begin DATASET CONTENT
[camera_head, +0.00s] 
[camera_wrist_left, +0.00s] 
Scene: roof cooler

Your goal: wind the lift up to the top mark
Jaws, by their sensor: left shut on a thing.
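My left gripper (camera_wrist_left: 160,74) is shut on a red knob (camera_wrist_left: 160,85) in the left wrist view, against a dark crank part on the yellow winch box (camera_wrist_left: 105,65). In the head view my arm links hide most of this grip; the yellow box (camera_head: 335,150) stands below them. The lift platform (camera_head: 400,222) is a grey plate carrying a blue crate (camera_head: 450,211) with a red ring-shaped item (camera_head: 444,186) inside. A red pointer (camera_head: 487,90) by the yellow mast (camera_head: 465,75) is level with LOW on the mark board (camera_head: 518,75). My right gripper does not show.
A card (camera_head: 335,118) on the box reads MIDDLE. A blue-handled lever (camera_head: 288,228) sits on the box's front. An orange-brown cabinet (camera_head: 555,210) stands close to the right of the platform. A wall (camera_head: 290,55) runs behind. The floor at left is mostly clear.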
end DATASET CONTENT
> INSTRUCTION: Transcribe the data. Leave every line exactly as it is.

> EXERCISE ANSWER:
[camera_head, +0.00s] 
[camera_wrist_left, +0.00s] 
Scene: roof cooler

Your goal: wind the lift up to the top mark
Jaws, by their sensor: left shut on a thing.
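My left gripper (camera_wrist_left: 160,74) is shut on a red knob (camera_wrist_left: 160,85) in the left wrist view, against a dark crank part on the yellow winch box (camera_wrist_left: 105,65). In the head view my arm links hide most of this grip; the yellow box (camera_head: 335,150) stands below them. The lift platform (camera_head: 400,222) is a grey plate carrying a blue crate (camera_head: 450,211) with a red ring-shaped item (camera_head: 444,186) inside. A red pointer (camera_head: 487,90) by the yellow mast (camera_head: 465,75) is level with LOW on the mark board (camera_head: 518,75). My right gripper does not show.
A card (camera_head: 335,118) on the box reads MIDDLE. A blue-handled lever (camera_head: 288,228) sits on the box's front. An orange-brown cabinet (camera_head: 555,210) stands close to the right of the platform. A wall (camera_head: 290,55) runs behind. The floor at left is mostly clear.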

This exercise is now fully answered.